• [What you need to do]: Look through the data below. Collect every line where the word "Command" occurs.

-------

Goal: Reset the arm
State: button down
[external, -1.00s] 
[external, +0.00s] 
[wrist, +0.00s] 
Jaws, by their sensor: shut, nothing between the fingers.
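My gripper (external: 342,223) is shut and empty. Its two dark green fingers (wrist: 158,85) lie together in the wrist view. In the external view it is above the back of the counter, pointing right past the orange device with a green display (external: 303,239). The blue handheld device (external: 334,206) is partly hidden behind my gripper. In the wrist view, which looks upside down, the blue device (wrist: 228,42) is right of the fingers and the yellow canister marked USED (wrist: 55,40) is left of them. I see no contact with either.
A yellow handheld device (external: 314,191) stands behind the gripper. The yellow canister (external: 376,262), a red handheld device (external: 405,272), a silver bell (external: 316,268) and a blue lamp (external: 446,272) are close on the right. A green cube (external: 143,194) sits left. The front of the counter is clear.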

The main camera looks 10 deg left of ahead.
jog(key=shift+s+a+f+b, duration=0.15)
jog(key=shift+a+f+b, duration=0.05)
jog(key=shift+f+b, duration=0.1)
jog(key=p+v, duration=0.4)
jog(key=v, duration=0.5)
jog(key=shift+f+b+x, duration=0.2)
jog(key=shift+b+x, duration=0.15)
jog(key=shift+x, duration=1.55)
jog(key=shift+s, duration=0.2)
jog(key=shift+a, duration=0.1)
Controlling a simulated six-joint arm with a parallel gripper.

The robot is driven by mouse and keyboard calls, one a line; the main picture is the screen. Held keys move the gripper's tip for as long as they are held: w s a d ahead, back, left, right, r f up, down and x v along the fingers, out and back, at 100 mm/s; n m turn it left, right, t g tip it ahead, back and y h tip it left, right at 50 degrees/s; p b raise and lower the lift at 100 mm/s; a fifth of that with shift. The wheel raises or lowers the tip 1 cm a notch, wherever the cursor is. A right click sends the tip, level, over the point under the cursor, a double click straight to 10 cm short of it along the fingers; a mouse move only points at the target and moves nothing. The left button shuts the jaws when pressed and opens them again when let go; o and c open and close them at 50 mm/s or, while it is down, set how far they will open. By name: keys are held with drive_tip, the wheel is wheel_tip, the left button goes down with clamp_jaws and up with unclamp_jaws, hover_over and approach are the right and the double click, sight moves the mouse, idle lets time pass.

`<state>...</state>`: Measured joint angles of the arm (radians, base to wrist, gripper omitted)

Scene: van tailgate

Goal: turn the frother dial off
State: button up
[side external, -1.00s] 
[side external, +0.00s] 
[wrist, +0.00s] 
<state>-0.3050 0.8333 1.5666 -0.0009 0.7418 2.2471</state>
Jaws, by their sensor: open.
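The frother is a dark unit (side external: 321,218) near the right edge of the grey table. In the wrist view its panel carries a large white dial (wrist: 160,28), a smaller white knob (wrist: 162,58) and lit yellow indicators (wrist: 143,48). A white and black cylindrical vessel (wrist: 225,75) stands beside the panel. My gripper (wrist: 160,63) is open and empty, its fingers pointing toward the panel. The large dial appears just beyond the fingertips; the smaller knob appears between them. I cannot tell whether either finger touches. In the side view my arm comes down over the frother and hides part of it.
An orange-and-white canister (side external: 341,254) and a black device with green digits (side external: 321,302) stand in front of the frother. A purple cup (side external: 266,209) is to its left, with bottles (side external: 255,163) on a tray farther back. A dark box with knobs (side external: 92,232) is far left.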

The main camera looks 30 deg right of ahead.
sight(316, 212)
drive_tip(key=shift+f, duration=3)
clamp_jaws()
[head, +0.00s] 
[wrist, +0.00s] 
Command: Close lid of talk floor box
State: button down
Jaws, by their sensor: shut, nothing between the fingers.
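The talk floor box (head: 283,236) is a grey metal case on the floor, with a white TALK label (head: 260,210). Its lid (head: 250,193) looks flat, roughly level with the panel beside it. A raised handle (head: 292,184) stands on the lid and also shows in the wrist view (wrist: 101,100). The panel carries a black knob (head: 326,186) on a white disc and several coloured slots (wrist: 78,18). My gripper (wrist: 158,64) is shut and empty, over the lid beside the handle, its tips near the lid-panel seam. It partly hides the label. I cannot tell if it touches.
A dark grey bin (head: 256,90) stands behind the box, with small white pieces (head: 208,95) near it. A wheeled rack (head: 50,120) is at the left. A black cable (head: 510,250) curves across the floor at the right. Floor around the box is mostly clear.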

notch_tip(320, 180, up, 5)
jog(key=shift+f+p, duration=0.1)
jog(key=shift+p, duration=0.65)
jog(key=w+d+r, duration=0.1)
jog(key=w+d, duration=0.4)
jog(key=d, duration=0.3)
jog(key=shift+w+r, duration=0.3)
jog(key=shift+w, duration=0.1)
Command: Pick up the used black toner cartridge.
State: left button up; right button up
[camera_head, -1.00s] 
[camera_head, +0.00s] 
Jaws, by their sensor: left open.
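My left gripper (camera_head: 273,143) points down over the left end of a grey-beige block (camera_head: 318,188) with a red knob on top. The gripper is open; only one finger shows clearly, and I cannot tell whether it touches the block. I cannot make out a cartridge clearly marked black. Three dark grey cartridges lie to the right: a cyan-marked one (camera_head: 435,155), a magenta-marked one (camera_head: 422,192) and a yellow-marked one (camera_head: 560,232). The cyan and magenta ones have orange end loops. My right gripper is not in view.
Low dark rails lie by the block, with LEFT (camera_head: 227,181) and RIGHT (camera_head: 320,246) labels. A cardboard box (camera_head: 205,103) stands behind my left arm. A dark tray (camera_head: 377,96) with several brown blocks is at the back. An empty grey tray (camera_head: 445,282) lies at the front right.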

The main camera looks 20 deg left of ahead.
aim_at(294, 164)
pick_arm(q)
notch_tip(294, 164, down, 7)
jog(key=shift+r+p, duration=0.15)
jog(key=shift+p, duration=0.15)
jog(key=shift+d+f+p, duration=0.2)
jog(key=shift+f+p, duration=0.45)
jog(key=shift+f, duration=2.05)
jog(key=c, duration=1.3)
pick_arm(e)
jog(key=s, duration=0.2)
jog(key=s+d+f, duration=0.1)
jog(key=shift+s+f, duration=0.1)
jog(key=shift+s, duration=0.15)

-------

• [Output of the exercise]:
Command: Close lid of talk floor box
Command: Pick up the used black toner cartridge.

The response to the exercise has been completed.